Die hard S&W fans claim the S&W's design-the single flat main spring-will ALWAYS give a smoother DA pull than the Colt's v-spring design since the S&W does not have the "stacking" of the Colt.
What do gunsmiths do? They take the training they received in gunsmithing school, then the experience they gained if they served an apprenticeship and combine that with their own observations. Plus they use all sorts of professional tools and jigs to hold the parts secure when they work on them.
 
That may be SIGSHR, my Colt Marshal has the best DA of any Colt I've owned and all I did was chip the crud out of the action and put it back together. My 32/20 OP's cylinder would turn counter clockwise with a little finger pressure.

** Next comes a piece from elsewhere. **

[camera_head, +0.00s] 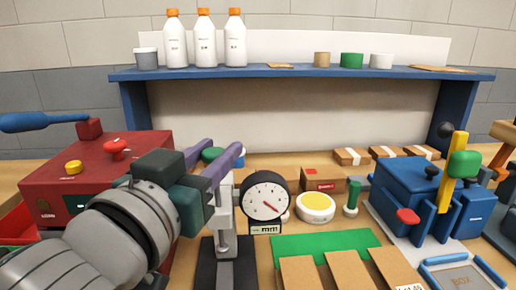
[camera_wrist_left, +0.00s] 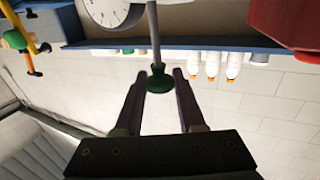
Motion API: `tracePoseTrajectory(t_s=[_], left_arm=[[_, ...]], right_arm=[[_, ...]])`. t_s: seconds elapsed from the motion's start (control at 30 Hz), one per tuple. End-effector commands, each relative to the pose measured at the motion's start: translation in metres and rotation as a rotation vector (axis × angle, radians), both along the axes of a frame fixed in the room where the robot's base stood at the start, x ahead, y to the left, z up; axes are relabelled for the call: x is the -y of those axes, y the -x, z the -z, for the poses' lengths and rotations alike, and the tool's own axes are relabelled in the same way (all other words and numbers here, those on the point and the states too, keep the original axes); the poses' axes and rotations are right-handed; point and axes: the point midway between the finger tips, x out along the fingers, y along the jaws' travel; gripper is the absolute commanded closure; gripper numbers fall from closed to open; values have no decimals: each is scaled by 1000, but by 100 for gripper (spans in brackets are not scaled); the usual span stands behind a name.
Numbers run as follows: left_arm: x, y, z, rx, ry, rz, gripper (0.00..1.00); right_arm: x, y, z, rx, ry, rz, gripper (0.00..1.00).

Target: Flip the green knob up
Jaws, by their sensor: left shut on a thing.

I took it apart and took some metal off the bolt (cylinder stop?) and voila. That being said, I wouldn't send any of my DA Colts to a smith unless he was at least as old as me and swore on the bible he knew all about Colts. The 32/20 has a very stiff spring, but that's the way it is because of the darth of Colt V springs
 
Regarding Colts and stacking.

I only notice this if I'm pulling the trigger very slowly. (which isn't how I fire a double action revolver in d/a mode)

If pulled straight back at a normal pace with a nice smooth motion ...I find the "stacking" to be a non issue, and not even noticed.

When I hear people speak of Colts triggers being not as good as a S&W, it makes me wonder how slow are they pulling the trigger?

One thing I can say is that IMO, the old style Colt actions are usually very smooth.
 
Some have argued that the Colt's stacking allows for last minute adjustment of the sight picture. FWIW. Ed McGivern prefered S&Ws, Charlie Askins preferred Colts. I suppose if there had been a Charlie Askins type in the 1970s who prefered the Ruger Security Six we would have a school of that revolver.
 
Sisgshr said:
Charlie Askins preferred Colts.

Askins once made the statement that "While most of my belly guns have been Colts, I preferred the Smiths." This statement made as to the difference in Colt And S&W double actions.


Bob Wright
 
I distinctly recall reading Askins' saying he disliked S&Ws, I will dig out the reference. Later Bill Jordan took Askins to task for saying he preferred semiautos for defense work, Jordan pointed out that Askins said only after his gunfighting days were over.